More than three years after releasing their vastly improved third album Sacrament, WW released their last album to date Storm Season. In the meantime, this writer had finally had a chance to see the group live, and could notice that there was a serious line-up change at hand: With the keyboardist Dambo gone (he was not participating in the songwriting) and replaced Froislie (he writes one track on this album), the old bassist Saebo had moved up to electric lead guitar (since main writer Holm Lupo is concentrating in acoustic strings and keys) and the superb Marthe Berger stepped in on bass, providing much visual pleasure to fans and a welcome stereo effect with the pulpous Sylvia still at the mike, so the group is now a septet (even if the picture only show six members). Obviously this album has a theme about the hardships of American mid-west life, as the sinister artwork and album title indicates. The group is sometimes augmented by a cello player.

A languid flute opens the album and gives the tone for one of the album's best track, Chemical Sunset. Sylvia's singing has evolved sounding a bit more like Kate Bush and Sigrun's cello brings the needed depth to make this song the most singular WW has done to date. If Sally Left starts rather unpromisingly, it does. It is clear that by the third track Endless Science, that Sylvia's singing is really the main change in the group (she must've taken course or something, but she's definitely more confident in herself, even if this also provokes a partial loss of immediate recognisable of the WW-sound. Soulburn gets the help of another singer (male) in order to toughen the vocals to meet the crunchy metallic guitar parts, as again this track is rather different than what WW had gotten used to. One of the most intriguing things was to see how newcomer Froislie would fit into the fold as far as songwriting was concerned, and by listening to Insomnia (his only composition) he will have no problem and might even bring a wider musical spectrum to the group. Indeed the mellotron and glockenspiel and different manner to write bring on freshness and make this track one of the better ones of this album. The title track is again very different of what we usually expect of the group and its sinister synthetic ambiance is rather repelling at first until repeated listenings will get you used to it. The closing Nightside of Eden is again resorting to crunchy guitars, but this is not as disturbing as Soulburn, and they are quickly set aside (they do come bak at well chosen moments) and Eden is a good place to end the album.

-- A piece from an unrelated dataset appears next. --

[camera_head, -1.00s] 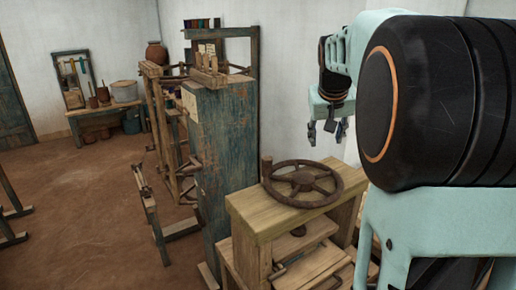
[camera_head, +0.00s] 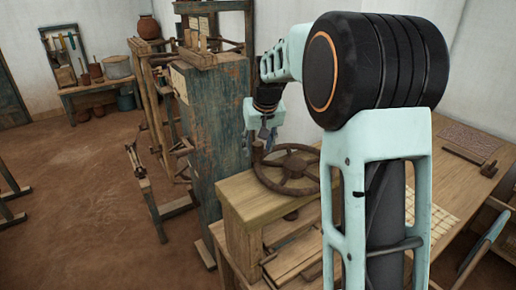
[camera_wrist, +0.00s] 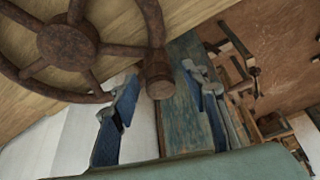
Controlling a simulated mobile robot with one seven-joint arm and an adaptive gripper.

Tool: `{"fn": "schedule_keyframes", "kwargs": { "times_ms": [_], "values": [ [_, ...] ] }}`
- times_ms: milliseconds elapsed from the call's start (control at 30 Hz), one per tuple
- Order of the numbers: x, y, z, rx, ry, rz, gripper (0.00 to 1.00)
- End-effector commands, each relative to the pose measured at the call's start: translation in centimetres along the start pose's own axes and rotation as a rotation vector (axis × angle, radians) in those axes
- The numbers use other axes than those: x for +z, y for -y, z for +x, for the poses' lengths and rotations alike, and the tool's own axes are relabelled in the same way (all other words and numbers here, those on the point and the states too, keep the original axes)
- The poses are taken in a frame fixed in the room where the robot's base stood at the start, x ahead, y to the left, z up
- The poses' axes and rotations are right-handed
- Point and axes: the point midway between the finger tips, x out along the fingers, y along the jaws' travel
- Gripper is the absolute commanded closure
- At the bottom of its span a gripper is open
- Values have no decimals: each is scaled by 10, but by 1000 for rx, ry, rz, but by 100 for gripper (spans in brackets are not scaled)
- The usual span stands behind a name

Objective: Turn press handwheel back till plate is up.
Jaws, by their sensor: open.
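The press handwheel (camera_head: 296,180) is a rusty brown spoked wheel lying flat above the press's wooden top beam (camera_head: 243,196). In the wrist view the wheel (camera_wrist: 70,45) fills the upper left, with a short upright handle knob (camera_wrist: 159,78) on its rim. My gripper (camera_head: 266,137) is at the knob's side of the wheel. In the wrist view my gripper (camera_wrist: 160,103) is open, with one blue-grey finger on each side of the knob and gaps visible. I cannot tell how deep the knob sits between them. The plate under the beam is not clearly visible.
A tall blue-green worn post (camera_head: 215,130) of the loom stands close left of the press. A wooden table (camera_head: 460,185) is to the right, with a carved block (camera_head: 470,140) on it. A low bench with pots (camera_head: 95,85) is far left.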

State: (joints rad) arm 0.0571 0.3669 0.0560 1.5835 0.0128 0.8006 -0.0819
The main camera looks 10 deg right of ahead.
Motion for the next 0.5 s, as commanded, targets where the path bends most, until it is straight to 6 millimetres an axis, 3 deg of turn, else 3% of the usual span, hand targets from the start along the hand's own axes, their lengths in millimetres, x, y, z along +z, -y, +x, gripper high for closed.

Although WW is not of Anglagard's calibre, one must recognize that WW finally succeeded filling the void that their countrymen left (I'm not saying this was the band's goal, but in terms of fans this seems the case), and are doing so more durably than Sinkadus or Wobbler. However this album does stand a bit apart from the rest of their discography as it is rather different-sounding, not that much as to change their musical universe, but there is a significant progression. It's hard to say whether this album is better or not than Sacrament or the debut, though! It's just slightly/fairly different.